International Federation for Systems Research

IFSR Newsletter 2008 Vol. 26 No. 1 December
Why conversation and what form do they take?
The Fuschl Conversations were established by the IFSR in 1980, primarily under the guidance of Bela H. Banathy, as an alternative to traditional conferences. A number of systems professionals found that they were disillusioned with a format in which the majority of the time was spent on papers being read or presented to passive listeners, with minimal time for discussion and interaction about the ideas. The Fuschl Conversations took on quite a different nature. As described by Bela, they were to be:

• a collectively guided disciplined inquiry,
• an exploration of issues of social/societal significance, who select a theme for their conversation,

• which is initiated in the course of a preparation phase that leads to an intensive learning phase.

Fuschl am See has been the setting for the Conversations ever since their beginning. It is a beautiful, romantic little Austrian village on a small lake (Lake Fuschl) in lovely Salzkammergut, near Salzburg in Austria. It is surrounded by mountains of approx. 1600m height.
Under Bela’s guidance, the individual teams pursued their own areas of inquiry, but within a general framework that allowed for learning across the teams. Over time, this cross-interaction became more difficult as teams diversified in their topics and approaches.
In 2006, the Fuschl Conversation was devoted to bringing representative members of the IFSR together, in order to consider the role of the Federation in relation to its member organizations. In 2008, the Conversation returned to a more traditional format, but with an overall theme of Systems Research and Education, to which each of the teams were to contribute in their own ways.
The next Fuschl Conversation is planned for 2010. Input about the format and location which will best fit the needs of member organizations will be asked through a questionnaire on the IFSR web site, in preparation for that meeting.
>>> A full set of photos from Fuschl 2008 can be found under ‘Photo Gallery’ on IFSR’s homepage

Team 1: Progressing the integrations of Systems courses and concepts into universities
Jones Jed (US) jed@jedcjones.com
Bosch Ockie (AUS) o.bosch@uq.edu.au
Drack Manfred (AT) manfred.drack@univie.ac.at
Horiuchi Yoshihide (JP) horiuchi@sic.shibaura-it.ac.jp
Ramage Magnus (UK) M.Ramage@open.ac.uk

This group had the initial remit of basic concepts in systems sciences, and their use in systems education. The conversation led us through a process of generative strategic dialogue on the themes of the quality of education, the different ways that systems knowledge can be applied in education, the main concepts that might be taught, and the ways in which we might match these concepts with the different types of systems education.

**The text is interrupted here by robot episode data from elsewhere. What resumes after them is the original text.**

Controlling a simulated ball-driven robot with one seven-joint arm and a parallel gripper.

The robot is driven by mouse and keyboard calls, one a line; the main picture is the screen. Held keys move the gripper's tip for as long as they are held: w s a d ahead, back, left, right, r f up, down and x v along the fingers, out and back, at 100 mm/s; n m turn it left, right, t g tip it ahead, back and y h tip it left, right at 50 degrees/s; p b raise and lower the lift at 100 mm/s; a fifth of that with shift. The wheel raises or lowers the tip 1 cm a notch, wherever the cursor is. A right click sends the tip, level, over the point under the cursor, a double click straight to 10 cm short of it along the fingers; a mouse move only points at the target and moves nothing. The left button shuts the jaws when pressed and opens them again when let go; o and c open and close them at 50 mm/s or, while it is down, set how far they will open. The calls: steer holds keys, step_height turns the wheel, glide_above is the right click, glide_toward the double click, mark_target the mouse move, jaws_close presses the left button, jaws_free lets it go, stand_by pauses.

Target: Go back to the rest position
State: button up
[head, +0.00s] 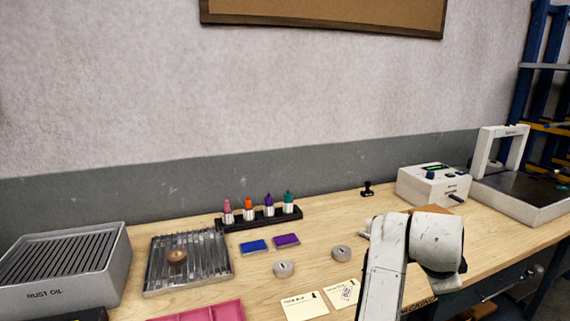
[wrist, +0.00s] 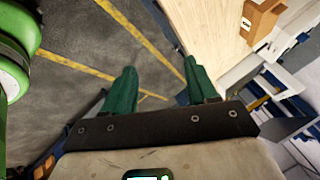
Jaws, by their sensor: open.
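My gripper (wrist: 158,88) shows in the wrist view with two green fingers spread wide apart and nothing between them. Grey floor with yellow lines lies beyond the fingers, and the wooden bench edge is to their upper right. In the head view my white arm reaches over the front right part of the wooden bench (head: 330,210). The gripper itself cannot be made out there, as the arm hides it.
A grey box marked RUST OIL (head: 62,268), a ribbed metal tray (head: 160,284) with a brown round part (head: 177,257), a rack of coloured bottles (head: 262,222), ink pads (head: 254,246), two grey discs (head: 284,268), cards (head: 303,306) and a white instrument box (head: 432,186) stand on the bench.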

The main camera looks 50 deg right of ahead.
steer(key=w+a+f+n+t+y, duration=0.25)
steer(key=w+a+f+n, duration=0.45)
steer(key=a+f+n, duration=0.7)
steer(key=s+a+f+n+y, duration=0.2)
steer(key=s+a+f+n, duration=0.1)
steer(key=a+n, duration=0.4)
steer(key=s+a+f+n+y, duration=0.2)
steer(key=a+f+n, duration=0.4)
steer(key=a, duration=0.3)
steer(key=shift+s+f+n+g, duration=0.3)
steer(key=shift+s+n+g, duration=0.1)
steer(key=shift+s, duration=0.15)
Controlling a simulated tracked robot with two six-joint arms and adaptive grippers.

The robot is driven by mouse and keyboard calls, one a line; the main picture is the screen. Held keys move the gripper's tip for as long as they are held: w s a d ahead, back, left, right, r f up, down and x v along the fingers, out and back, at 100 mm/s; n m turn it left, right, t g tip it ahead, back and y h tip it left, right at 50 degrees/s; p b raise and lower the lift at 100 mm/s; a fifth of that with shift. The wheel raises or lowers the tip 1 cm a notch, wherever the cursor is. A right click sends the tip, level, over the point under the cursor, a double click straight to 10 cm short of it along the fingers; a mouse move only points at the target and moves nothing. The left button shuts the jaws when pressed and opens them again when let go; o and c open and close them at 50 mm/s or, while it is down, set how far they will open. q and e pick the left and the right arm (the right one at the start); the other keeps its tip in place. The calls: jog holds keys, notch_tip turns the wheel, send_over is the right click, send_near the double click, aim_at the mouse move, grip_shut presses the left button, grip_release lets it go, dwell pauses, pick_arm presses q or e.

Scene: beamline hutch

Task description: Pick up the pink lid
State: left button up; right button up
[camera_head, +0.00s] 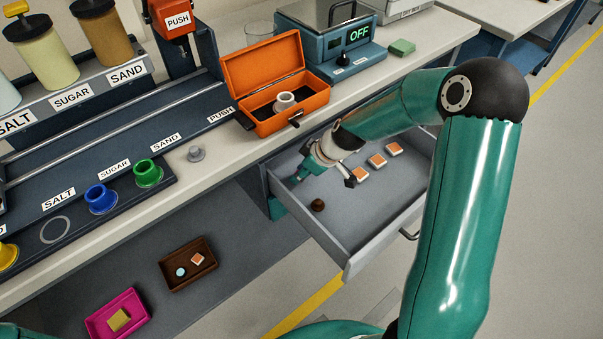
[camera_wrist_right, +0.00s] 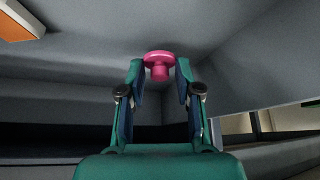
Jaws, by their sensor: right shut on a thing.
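The pink lid (camera_wrist_right: 159,63) shows in the right wrist view between the two fingers of my right gripper (camera_wrist_right: 160,82). It has a wide round top and a narrower stem, and the fingers are shut on it. In the head view my right gripper (camera_head: 300,174) reaches down into the open grey drawer (camera_head: 375,215), near its left inner side. There the lid is hidden by the gripper. I cannot tell whether the lid touches the drawer floor. My left gripper is not in view.
Several orange-and-white blocks (camera_head: 377,160) and a small brown knob-shaped piece (camera_head: 318,205) lie in the drawer. Above it, on the counter, stands an open orange box (camera_head: 290,122) with a white ring-shaped piece (camera_head: 284,101). The drawer walls stand close around my right gripper.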

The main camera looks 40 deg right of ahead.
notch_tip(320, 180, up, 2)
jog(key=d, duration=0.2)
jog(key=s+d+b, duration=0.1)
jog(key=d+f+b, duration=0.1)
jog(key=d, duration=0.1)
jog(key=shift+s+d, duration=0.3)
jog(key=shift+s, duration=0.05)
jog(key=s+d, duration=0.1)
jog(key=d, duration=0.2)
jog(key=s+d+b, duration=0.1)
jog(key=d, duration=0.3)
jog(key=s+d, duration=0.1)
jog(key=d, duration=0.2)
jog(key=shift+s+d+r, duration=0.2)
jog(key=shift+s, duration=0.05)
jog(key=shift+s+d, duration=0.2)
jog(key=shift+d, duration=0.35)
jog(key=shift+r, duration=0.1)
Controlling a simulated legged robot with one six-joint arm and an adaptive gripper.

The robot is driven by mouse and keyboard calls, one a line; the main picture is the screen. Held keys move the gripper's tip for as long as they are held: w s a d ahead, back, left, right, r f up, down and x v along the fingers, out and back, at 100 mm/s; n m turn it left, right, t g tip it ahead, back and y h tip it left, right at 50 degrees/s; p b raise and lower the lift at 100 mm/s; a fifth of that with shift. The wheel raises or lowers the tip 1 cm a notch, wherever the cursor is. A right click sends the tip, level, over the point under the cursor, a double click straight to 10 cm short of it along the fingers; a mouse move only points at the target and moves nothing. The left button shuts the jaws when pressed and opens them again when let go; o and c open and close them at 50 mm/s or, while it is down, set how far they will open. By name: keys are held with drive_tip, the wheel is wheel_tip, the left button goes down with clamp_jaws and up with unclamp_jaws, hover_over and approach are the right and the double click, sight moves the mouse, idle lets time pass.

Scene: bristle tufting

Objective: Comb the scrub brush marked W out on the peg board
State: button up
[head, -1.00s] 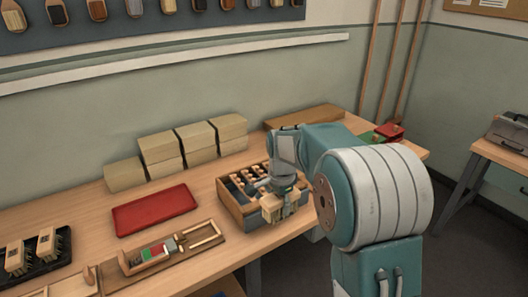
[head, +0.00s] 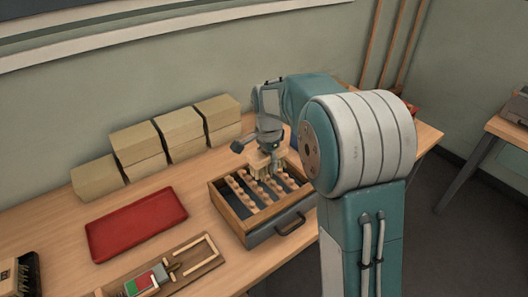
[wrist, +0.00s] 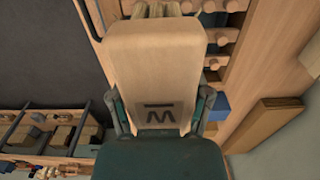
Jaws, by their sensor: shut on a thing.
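My gripper (head: 267,148) is shut on a pale wooden scrub brush (head: 259,162), bristles downward, over the rear part of the peg board (head: 240,229). The peg board is a wooden box with rows of pale pegs and a dark front with a handle. In the wrist view the fingers grip both sides of the brush block (wrist: 155,65). Its mark shows as a W shape with a bar above it; turned round, it would read as an underlined M. The bristles (wrist: 155,9) are at the top edge, close to the pegs (wrist: 218,35). I cannot tell whether they touch.
A red tray (head: 136,224) lies left of the peg board. A wooden fixture (head: 185,268) with red and green patches lies in front of it. Pale blocks (head: 140,150) stand along the wall. A dark holder with brushes (head: 20,275) is at the left edge.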

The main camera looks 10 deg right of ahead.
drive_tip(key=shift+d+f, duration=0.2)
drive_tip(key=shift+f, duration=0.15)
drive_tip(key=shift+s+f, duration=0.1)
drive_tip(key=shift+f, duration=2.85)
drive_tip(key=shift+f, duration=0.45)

Through this process, we came to realize that differences in systems education are based on two main dimensions: the depth and type of systems knowledge required, and whether systems concepts are taught per se or rather through application within one or more specific disciplines. The table below illustrates the main result of our work, the Systems Education Matrix, which identified six types of recipients of systems education, with examples of each of these types.
The Systems Education Matrix

	1. Sense-Making Having the ability to use basic systems concepts to make sense of phenomena, objects and processes in the world.	2.1. Practical Mastery (with ability to add to the knowledge base).Having the ability to competently use or apply systems concepts for research or practice. The ability to expound upon or teach systems concepts to others.	2.2. Theoretical Mastery (with ability to practice).In a position to add competently to the body of systems knowledge (viz., philosophy, theory, methodology, and praxis), as well as areas of practical application in specific contexts.
A. Discipline-Integrated Having the ability to integrate systems approaches into one or more disciplines or areas of application.	e.g. horticulturalist, accountant	e.g. systemic horticulturalist	e.g. creator of knowledge within systemic horticulture
B. Generic Having the ability to understand, apply, and relate systems concepts in multiple contexts and/or to add to the systems knowledge base.	systems student	systems practitioner	creator of Systems knowledge

We described in more detail the capacities which apply to people who would receive education at the levels defined by the three columns and two rows in the matrix. Examples of these capacities include:
1. Sense-making: see things holistically; understand interconnectedness
2.1. Practical mastery: effectively manage messy, ill-defined situations; facilitate integration across disciplines
2.2. Theoretical mastery: deeply understand multiple systems approaches; refine and/or develop new system approaches
A. Discipline-integrated: understand how their field of interest fits into the bigger picture
B. Generic: identify meaningful and potentially useful patterns among multiple disciplines or areas of knowledge.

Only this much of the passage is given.